When it comes describing CollectA’s choice of species to produce, it starts to sound like a broken record. But true to their mission statement, they continue to mine the long list of unique and often obscure animals that no one had paid attention to and bring them up to the spotlight.
So, it wasn’t at all surprising that they would be the one to produce one of the most interesting extant deer, the Père David’s deer (Elaphurus davidianus), our review subject today. Père David’s deer is a species of large deer that is native to the lush river valleys of China. Besides its unique appearance, it also has a very interesting history that is worth mentioning as it serves a valuable lesson.
Père David’s deer are large animals reaching an adult height of 6-7 long and almost 4 feet tall at the shoulders. It truly is an odd animal that seems put together using various different animal parts combining them into one. It has a long tail that unlike other deer, looks more like that of a horse or donkey. Its unique and unconventional body features has led to its informal name often called ” the four unlike or like none of the four”, the four animals being cow, deer, donkey, and camel.
This deer has some unique and distinctive features that set it apart from all other deer. It lives a semiaquatic lifestyle, spending hours standing in water up to its shoulders while feeding on aquatic vegetation. This lifestyle led it to evolve unique hooves that are big and wide (hence the cow reference) to help the animal to not sink in soft mud. CollectA did a good job in capturing sculpting this distinct hoof all the way down to the tuft of hair around the ankles.
Perhaps the most obvious and impressive unique feature of this animal is its antlers. Like all deer, males have antlers that they grow just before the mating season and shed after. What makes their antlers unique is that they branched almost upwards, with the long points backward and sideways almost in a flattened sprawling orientation. No other deer exhibits this type of antlers, making them unmistakable.
This figure captured this feature, and it has big impressive antlers. The antlers are nicely detailed and full of texture. It is colored a grayish-brown with white dry-brushed creating a realistic look. Amazingly enough, the antlers on my figure were very well protected and does not show any sign of warping, something commonly seen in antelope figures.

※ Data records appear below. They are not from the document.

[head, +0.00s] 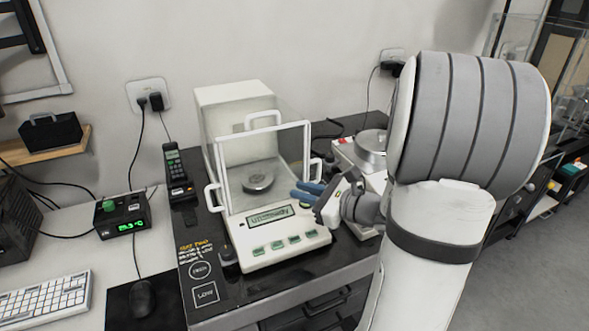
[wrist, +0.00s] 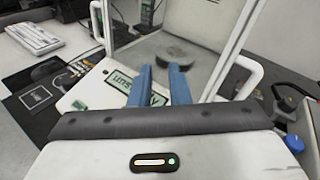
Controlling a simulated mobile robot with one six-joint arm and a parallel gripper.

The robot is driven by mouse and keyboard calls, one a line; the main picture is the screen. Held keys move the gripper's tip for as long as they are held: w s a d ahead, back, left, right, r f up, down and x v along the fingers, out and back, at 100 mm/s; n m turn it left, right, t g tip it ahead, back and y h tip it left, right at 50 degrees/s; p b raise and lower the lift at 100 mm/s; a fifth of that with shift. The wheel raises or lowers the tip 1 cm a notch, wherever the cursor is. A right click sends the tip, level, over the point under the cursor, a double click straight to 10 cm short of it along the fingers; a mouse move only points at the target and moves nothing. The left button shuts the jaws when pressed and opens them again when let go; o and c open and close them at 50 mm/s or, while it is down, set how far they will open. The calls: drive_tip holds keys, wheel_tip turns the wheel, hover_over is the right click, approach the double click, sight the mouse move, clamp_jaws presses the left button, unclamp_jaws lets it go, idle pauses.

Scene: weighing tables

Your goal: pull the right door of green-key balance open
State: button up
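The green-key balance (head: 268,247) stands on the dark tabletop, with green keys and a lit display. Its glass draft shield has a white frame, and a round weighing pan (head: 258,184) sits inside. My gripper (head: 302,192) is at the front right of the shield. Its two blue fingers (wrist: 162,78) are apart with nothing between them, left of the handle and not around it.
A second balance with a round metal pan (head: 371,150) stands close on the right, partly behind my arm. A handset (head: 178,172), a small box with a green readout (head: 124,214) and a keyboard (head: 42,300) are on the left. The front-left tabletop is mostly clear.

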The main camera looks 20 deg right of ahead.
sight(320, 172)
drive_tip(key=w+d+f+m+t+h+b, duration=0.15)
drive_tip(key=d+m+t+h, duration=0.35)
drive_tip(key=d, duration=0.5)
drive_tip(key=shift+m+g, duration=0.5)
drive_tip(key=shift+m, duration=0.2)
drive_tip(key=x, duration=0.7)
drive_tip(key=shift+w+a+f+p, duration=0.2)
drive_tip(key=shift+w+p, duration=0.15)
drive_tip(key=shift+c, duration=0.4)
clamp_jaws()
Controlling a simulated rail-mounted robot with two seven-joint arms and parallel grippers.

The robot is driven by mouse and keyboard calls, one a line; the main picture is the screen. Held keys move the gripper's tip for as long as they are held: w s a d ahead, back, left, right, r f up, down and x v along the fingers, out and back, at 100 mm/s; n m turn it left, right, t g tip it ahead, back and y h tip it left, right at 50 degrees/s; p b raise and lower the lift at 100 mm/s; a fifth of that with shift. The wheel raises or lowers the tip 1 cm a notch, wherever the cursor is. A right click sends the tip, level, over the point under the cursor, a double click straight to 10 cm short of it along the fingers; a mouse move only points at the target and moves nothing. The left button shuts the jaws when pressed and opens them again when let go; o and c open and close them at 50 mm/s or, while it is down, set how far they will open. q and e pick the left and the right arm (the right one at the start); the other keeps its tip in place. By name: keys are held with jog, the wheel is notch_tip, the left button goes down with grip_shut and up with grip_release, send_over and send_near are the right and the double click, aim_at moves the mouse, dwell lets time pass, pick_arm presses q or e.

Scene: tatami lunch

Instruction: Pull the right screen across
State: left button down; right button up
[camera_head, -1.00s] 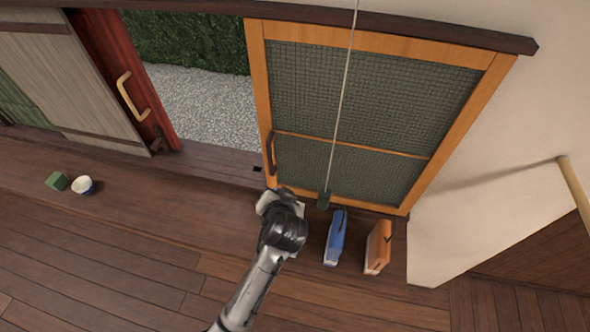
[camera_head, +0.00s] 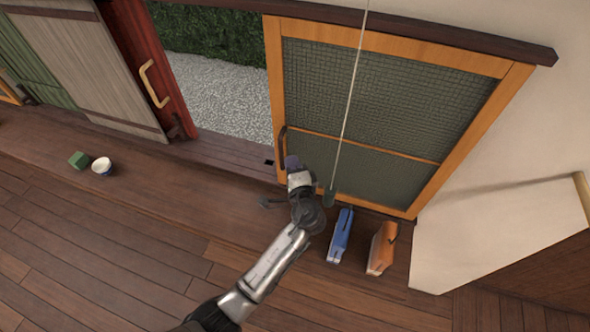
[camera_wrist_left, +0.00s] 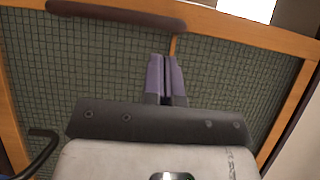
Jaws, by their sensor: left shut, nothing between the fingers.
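The right screen (camera_head: 375,105) has an orange wooden frame with dark green mesh and stands upright at the right of the opening. Its dark brown handle (camera_head: 282,147) is on the left frame post, low down. The handle also shows as a brown bar at the top of the left wrist view (camera_wrist_left: 115,14). My left gripper (camera_head: 292,162) is shut and empty, in front of the screen's lower left corner, just right of the handle. Its purple fingertips (camera_wrist_left: 165,75) point at the mesh. I cannot tell whether they touch the screen. My right gripper is out of view.
A blue carton (camera_head: 340,236) and an orange carton (camera_head: 382,249) stand before the screen. A cord with a dark weight (camera_head: 329,198) hangs in front of it. A red post (camera_head: 145,70) with a tan handle bounds the opening's left. A green block (camera_head: 78,160) and bowl (camera_head: 101,166) sit left.

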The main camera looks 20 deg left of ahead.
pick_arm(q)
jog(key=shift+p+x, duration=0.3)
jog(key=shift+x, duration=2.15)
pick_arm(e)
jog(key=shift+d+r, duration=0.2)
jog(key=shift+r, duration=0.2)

The overall body coloration is a reddish brown during the summer and turns to slightly darker grayish tone in the winter months. There is longer hair seen on the coat in particular around the neck/chest area, the back and shoulders. These longer hairs turn even woolier during the winter months to help keep the animal ward. The figure is sporting the reddish-brown summer coat and there is a lighter brown color on the underside. The figure also shows some of the longer hair especially those on the neck/chest area and back.

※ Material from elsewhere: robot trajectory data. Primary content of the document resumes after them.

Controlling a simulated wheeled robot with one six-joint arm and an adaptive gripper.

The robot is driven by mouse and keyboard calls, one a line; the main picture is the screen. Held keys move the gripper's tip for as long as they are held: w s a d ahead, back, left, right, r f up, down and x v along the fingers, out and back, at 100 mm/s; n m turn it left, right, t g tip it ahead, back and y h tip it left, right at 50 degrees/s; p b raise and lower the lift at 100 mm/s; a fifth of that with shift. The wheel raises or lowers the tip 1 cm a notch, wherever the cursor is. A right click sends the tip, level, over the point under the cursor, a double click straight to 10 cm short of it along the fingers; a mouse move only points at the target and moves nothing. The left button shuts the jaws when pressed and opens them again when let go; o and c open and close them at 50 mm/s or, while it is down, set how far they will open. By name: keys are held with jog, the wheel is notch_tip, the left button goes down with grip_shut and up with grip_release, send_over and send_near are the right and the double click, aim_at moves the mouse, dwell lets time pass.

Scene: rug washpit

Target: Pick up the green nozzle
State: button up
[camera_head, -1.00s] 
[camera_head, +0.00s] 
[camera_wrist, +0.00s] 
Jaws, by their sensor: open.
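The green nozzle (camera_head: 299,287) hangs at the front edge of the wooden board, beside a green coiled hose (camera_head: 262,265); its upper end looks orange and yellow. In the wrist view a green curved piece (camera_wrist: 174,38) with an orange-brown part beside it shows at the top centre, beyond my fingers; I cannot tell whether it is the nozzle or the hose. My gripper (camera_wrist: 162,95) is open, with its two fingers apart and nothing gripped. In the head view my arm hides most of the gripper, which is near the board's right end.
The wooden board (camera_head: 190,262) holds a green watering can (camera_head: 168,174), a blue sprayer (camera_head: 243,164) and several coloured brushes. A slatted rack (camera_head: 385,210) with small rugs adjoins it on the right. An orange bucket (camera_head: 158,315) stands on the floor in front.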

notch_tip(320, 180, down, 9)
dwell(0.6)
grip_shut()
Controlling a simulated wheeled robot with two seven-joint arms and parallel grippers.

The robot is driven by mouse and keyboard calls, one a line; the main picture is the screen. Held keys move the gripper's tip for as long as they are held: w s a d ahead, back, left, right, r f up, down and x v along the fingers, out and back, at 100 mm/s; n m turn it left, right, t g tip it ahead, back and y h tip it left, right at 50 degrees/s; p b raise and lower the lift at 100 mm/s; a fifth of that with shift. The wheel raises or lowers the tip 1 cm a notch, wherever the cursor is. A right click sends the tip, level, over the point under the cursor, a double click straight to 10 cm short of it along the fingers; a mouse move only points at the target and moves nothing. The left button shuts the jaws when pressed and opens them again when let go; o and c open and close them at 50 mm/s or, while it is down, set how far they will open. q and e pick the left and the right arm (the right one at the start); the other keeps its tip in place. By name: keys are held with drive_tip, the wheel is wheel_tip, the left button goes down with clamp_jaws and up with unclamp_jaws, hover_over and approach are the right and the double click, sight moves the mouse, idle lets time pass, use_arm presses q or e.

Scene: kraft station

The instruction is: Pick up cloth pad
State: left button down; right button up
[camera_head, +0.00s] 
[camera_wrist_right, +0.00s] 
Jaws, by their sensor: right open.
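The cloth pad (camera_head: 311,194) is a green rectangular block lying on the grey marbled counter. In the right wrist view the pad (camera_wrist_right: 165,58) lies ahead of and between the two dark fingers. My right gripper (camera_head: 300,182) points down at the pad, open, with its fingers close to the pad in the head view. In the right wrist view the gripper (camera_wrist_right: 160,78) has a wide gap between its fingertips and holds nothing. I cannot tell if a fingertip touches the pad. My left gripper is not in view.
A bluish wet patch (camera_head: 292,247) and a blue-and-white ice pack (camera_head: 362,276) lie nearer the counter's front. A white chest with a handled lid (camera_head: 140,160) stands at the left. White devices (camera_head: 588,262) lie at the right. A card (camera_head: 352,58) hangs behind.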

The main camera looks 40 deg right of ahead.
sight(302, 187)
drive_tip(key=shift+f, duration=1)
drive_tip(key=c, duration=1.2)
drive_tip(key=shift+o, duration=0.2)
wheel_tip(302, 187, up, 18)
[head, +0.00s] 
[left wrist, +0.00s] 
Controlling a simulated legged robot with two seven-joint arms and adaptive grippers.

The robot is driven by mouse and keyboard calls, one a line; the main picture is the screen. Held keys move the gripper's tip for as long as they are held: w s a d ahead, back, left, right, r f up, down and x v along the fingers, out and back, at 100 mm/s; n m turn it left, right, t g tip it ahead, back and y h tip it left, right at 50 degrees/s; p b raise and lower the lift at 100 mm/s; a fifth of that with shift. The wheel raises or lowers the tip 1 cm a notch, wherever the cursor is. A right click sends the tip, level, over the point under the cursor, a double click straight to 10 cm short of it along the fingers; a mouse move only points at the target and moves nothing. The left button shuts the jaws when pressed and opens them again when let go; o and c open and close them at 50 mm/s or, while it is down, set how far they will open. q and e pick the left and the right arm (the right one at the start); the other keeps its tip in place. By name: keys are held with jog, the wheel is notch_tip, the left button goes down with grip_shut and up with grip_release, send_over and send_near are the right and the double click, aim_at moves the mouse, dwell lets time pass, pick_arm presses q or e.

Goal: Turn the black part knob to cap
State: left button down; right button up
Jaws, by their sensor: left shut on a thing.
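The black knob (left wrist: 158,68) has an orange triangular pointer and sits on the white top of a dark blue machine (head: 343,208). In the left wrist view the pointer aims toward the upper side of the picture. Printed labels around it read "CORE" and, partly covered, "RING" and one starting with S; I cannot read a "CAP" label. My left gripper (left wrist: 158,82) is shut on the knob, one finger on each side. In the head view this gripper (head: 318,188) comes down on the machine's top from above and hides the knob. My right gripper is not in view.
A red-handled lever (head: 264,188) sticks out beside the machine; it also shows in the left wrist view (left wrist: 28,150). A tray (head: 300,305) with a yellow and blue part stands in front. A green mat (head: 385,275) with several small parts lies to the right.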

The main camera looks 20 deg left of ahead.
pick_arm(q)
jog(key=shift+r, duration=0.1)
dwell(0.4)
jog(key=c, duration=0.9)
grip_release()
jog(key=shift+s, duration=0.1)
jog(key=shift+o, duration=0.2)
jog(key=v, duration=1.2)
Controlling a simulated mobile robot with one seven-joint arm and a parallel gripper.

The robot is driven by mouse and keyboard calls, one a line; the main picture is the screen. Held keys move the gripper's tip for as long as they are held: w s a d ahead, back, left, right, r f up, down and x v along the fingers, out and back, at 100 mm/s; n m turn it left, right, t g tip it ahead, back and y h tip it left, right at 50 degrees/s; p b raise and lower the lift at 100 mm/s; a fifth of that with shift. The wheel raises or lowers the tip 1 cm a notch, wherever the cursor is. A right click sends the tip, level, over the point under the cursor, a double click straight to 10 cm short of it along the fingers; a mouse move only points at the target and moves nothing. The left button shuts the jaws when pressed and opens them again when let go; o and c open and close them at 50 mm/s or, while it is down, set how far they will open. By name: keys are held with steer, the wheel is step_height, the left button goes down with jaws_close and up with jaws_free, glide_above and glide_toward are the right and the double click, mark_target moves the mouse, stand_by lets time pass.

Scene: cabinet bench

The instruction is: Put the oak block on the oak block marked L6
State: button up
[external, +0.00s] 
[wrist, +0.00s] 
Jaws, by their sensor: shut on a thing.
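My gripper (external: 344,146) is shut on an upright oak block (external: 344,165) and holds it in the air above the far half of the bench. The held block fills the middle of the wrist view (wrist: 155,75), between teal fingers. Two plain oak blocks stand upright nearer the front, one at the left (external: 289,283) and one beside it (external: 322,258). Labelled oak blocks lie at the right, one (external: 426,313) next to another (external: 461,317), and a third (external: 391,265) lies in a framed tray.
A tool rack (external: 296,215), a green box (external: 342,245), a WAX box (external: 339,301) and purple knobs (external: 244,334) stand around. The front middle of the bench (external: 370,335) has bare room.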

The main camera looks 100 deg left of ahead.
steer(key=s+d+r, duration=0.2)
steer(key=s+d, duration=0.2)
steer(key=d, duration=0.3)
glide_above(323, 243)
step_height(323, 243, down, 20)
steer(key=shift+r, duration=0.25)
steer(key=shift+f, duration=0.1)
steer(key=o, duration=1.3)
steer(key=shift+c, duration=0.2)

The head is beautifully sculpted and shows all the details such as nostrils and hair on the muzzle in a delicate but crisp way despite their small size. The eyes are big and painted black with white outline around them. The ears are big and held out in an alert position; you can see hair details all around it as well. You can see nice details on the base of the antlers as they break out of the skin, and there are tufts of longer hairs on the forehead.
Père David’s dear were heavily hunted during the late 19th century and were eventually extirpated from their native China. But early Europeans inadvertently saved it from total extinction by taking some specimen back to European zoos. They proved to be easy to breed and were adaptable to their new home of France and Germany.

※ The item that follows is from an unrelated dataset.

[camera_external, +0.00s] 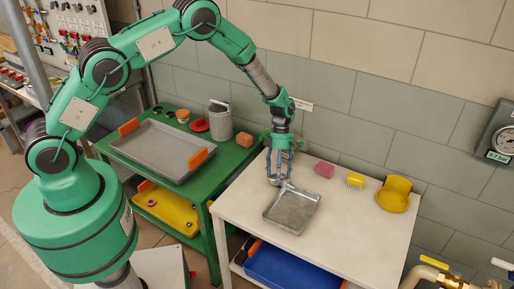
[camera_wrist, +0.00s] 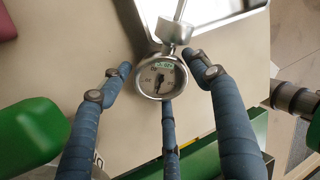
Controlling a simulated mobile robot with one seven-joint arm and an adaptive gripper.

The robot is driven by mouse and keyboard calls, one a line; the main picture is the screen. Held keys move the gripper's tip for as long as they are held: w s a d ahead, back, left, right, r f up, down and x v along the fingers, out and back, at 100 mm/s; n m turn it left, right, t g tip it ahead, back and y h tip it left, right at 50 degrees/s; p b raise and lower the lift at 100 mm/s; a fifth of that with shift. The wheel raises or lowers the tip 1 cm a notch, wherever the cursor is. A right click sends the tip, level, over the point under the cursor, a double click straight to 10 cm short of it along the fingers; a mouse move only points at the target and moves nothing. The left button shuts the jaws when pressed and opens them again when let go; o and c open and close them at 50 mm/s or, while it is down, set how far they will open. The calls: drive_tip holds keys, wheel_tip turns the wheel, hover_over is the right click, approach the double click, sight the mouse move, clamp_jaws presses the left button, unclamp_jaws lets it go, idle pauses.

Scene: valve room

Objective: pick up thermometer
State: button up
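The thermometer has a round dial with a silver rim (camera_wrist: 160,77) and a thin metal stem (camera_wrist: 180,12) pointing away toward the grey metal tray in the wrist view. My gripper (camera_external: 279,178) points down over the white table. In the wrist view its three blue-grey fingers (camera_wrist: 163,85) are spread around the dial, one on the left, one on the right and one below. Small gaps show beside the dial at left and right; contact with the lower finger cannot be told.
The grey metal tray (camera_external: 274,217) lies on the white table (camera_external: 342,222). A pink block (camera_external: 325,170), a yellow brush (camera_external: 355,180) and a yellow dustpan (camera_external: 393,198) lie to the right. A green cart (camera_external: 130,160) with a large grey tray stands left. The table's right front is clear.

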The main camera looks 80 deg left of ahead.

Soon, a few animals were acquired by the 11th Duke of Bedford and were the founding herd for the population that would eventually be returned to their native homeland. In the 1980’s, some of these offspring were donated back to China as part of the reintroduction efforts to establish them in their native homeland.
The reestablishment of herds proved successful that the population in China grew to around 700 or so animals found in semi-captivity. There are currently no true wild herds of this deer, all populations in China and around the world are kept in semi-wild environment or game parks and zoos.
Although extinct in the wild (the last true wild population were shot in the 1930’s), there is also a thriving industry of canned hunts; this is where animals in semi-enclosed holding area are “hunted” by trophy hunters who spend thousands of dollars.
In prehistoric times (Pleistocene period), in the not-so-distant past, the main predators of this species were tigers and leopards and other now long-extinct predators. Today, in their semi-captive existence, they no longer encounter these predatory big cats. Their main enemies are humans.
CollectA’s figure is truly a special one, not only is it the first toy figure of this animal, but it also serves as an educational figure, brining much wider attention to this rare, mysterious, and unique deer species. The figure is a true gem in any extant animal collection, especially those that are focused on Asian fauna, and won’t find itself out of place in a more prehistoric-focused collection as well.
I hope that CollectA will continue to give us obscure animals,; they deserve the same attention as their more well-known relatives and are equally fascinating, if not more. The best way to encourage CollectA or any brand to keep on producing obscure animals is to support their products, and this figure should be on top of anyone’s list.
It is to be hoped that one day the Père David’s deer will find itself roaming the wilds of its native China as a true wild animal again. It would be a shame to never be able to see this magnificent deer in the wild.
Well, there you go, our review of this beautiful figure from CollectA. I hope that you all enjoyed it. Until the next review, stay safe and healthy. Cheers!